The lines to return are those from the one containing "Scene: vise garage" down to the one containing "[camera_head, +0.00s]", inclusive; return them exactly and nothing else.

##### Information supplied

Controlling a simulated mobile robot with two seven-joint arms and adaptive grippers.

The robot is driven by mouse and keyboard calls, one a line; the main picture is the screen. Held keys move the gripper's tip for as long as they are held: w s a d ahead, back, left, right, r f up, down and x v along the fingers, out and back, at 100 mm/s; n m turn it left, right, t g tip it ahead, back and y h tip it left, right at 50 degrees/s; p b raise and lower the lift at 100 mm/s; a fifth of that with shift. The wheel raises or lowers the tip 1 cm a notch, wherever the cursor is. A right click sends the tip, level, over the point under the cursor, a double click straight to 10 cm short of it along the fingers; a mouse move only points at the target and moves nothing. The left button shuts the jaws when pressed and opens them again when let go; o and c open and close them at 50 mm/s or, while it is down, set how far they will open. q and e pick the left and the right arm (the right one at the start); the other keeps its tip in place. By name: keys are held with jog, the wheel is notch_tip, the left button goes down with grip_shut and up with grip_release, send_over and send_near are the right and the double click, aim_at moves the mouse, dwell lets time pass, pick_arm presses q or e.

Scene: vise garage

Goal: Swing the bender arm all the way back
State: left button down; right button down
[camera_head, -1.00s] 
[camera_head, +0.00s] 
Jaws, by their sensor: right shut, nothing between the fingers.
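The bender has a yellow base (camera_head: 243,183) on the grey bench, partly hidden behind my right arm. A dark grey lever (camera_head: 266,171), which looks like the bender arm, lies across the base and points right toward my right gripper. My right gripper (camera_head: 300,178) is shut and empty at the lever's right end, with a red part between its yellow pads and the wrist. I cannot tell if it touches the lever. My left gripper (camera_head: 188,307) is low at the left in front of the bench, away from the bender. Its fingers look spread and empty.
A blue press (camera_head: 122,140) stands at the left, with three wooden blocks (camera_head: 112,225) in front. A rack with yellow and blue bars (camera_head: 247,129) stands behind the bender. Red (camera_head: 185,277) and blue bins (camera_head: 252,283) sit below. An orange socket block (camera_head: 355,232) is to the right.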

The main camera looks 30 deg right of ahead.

##########

Solution for this task.
Scene: vise garage

Goal: Swing the bender arm all the way back
State: left button down; right button down
[camera_head, -1.00s] 
[camera_head, +0.00s] 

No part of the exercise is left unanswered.